EXERCISE DIRECTIONS:
Set down, exactly as written, the lines from the top of the data to the line that holds "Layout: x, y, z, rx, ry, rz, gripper", and omit the pictures.

DATA IN THIS EXERCISE:
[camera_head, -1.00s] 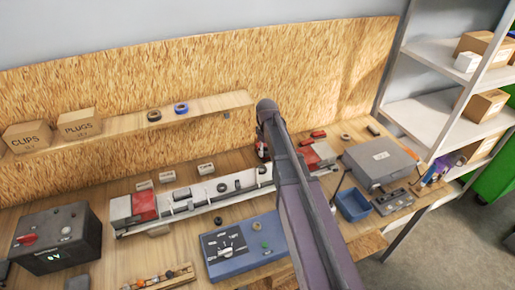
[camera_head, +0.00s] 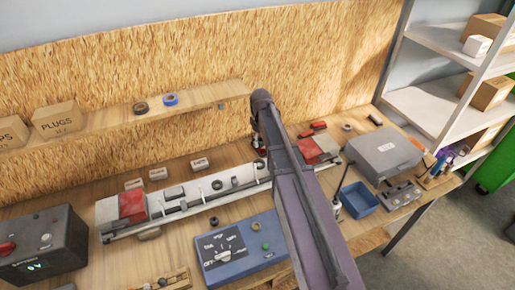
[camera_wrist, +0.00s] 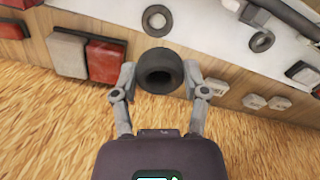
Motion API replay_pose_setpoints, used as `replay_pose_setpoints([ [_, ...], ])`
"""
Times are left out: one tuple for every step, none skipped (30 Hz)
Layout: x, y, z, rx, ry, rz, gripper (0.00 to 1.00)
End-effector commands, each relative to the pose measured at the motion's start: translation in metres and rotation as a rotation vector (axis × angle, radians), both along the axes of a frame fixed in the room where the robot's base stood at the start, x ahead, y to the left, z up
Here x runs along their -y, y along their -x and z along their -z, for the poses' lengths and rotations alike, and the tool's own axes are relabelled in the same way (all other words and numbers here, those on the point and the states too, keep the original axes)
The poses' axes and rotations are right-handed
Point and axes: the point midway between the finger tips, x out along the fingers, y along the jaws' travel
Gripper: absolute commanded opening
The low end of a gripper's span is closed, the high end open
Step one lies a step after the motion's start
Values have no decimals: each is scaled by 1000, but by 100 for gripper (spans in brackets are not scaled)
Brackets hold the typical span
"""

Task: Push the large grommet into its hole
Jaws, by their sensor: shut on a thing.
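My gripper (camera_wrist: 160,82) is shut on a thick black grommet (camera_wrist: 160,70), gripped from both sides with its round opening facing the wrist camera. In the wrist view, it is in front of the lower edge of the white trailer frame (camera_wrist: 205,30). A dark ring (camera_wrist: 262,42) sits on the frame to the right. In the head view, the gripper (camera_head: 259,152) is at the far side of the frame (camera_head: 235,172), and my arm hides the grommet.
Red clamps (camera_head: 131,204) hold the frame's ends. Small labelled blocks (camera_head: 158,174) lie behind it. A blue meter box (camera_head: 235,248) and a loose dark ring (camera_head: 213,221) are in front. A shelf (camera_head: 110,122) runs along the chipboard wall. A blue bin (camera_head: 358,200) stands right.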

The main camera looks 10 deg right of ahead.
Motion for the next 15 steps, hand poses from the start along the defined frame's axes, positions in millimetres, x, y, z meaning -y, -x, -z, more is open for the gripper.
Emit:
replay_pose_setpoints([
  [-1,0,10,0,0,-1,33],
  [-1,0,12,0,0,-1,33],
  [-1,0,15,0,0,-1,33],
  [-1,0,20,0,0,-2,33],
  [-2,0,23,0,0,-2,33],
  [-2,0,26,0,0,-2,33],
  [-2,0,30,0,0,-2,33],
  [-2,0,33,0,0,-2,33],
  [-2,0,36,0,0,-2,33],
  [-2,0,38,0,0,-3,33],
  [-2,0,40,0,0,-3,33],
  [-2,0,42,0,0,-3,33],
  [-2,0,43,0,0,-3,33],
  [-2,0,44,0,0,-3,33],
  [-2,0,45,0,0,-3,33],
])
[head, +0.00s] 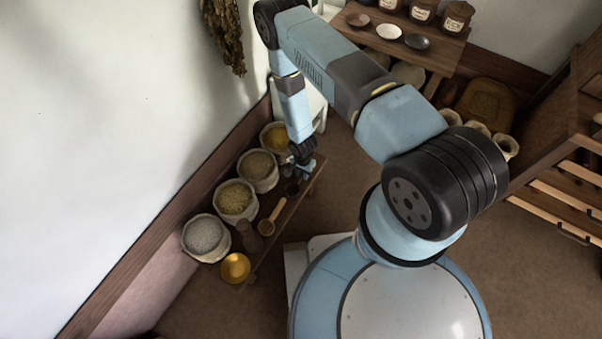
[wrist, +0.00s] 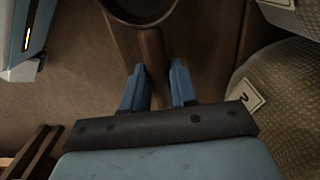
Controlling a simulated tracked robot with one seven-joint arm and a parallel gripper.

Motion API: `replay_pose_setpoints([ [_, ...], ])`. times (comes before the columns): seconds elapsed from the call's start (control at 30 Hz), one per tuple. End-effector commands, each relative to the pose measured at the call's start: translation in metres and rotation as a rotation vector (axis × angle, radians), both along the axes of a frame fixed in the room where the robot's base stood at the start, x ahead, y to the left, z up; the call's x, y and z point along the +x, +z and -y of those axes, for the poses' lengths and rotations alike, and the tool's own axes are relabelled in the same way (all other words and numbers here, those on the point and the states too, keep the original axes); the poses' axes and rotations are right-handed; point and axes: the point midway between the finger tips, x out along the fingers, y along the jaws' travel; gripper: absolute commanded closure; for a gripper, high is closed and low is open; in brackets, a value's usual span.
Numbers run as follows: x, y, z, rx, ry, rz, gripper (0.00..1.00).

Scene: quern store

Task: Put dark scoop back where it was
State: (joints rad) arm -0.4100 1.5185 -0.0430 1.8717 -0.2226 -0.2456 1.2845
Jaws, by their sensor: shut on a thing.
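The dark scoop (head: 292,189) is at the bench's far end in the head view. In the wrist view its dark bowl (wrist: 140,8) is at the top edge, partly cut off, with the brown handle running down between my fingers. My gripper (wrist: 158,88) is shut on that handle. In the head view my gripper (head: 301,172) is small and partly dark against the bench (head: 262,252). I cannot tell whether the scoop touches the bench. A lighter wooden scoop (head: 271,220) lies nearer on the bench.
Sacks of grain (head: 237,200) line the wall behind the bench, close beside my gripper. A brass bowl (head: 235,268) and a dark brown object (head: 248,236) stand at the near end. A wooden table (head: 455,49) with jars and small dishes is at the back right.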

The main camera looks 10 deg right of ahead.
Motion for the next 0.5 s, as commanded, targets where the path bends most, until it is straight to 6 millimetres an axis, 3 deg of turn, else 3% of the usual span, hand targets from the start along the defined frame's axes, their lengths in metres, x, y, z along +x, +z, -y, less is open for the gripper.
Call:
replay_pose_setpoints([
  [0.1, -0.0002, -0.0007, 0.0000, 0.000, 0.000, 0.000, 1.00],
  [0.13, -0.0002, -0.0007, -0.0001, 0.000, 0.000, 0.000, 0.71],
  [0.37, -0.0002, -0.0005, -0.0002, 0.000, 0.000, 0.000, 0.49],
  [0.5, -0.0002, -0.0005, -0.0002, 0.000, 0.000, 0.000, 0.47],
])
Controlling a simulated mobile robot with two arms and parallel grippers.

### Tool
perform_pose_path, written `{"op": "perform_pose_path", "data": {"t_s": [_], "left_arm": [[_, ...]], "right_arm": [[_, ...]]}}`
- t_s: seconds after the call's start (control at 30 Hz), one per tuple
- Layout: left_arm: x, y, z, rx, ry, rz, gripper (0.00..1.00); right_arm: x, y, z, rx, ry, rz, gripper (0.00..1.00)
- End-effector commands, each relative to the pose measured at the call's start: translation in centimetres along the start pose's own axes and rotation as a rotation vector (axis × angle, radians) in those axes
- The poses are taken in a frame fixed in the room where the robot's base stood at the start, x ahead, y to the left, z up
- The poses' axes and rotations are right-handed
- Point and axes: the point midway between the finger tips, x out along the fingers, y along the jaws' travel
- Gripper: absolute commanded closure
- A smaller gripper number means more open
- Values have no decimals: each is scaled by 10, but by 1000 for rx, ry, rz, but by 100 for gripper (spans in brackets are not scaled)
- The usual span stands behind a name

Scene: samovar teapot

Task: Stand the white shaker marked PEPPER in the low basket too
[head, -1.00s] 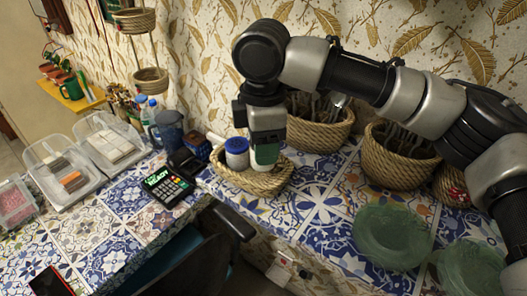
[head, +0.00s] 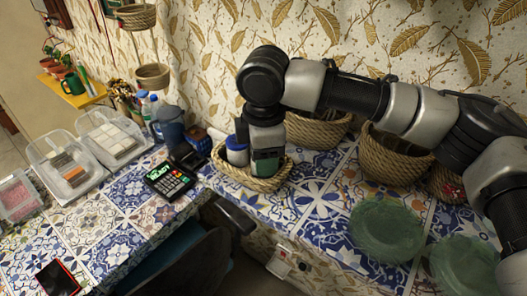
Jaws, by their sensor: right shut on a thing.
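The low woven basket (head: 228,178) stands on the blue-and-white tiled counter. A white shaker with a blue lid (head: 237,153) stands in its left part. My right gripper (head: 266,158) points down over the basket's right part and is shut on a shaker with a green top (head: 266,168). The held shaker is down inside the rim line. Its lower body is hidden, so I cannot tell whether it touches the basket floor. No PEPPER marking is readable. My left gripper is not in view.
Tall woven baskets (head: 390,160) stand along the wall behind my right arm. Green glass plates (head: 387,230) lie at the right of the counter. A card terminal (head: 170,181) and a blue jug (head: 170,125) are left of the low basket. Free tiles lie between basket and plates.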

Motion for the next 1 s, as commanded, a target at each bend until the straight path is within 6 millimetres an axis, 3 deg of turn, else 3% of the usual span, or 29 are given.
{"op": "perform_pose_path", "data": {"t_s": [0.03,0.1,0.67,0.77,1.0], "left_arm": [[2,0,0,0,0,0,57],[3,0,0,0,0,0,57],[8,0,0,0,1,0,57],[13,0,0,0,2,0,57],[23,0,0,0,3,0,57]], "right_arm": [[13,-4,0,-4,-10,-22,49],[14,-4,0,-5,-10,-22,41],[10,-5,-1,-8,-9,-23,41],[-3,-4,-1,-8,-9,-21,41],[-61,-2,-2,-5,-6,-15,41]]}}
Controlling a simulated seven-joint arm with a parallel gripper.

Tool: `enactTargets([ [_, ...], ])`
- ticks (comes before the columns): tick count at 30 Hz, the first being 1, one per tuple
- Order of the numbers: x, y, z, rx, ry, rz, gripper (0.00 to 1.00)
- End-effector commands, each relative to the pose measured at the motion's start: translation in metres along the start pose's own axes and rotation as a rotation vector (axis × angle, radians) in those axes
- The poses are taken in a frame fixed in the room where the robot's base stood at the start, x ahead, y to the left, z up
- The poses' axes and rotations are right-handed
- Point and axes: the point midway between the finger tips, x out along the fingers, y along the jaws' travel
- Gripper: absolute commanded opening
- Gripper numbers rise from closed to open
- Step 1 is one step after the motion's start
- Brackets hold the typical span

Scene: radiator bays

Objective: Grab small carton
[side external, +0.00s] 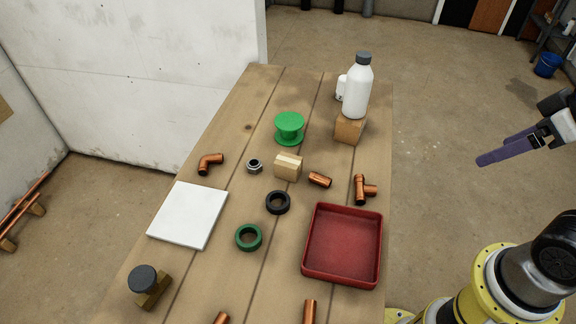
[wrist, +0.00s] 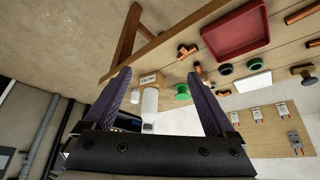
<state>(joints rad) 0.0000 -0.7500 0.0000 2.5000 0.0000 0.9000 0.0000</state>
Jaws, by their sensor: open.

EXPECTED OUTPUT:
[camera_head, -1.00s] 
[camera_head, +0.00s] 
[camera_wrist, +0.00s] 
Motion API replay_pose_setpoints, used as `replay_pose_setpoints([ [_, ...], ])`
"""
Times are left out: one tuple for every step, none skipped (30 Hz)
Layout: x, y, z, rx, ry, rz, gripper (0.00 to 1.00)

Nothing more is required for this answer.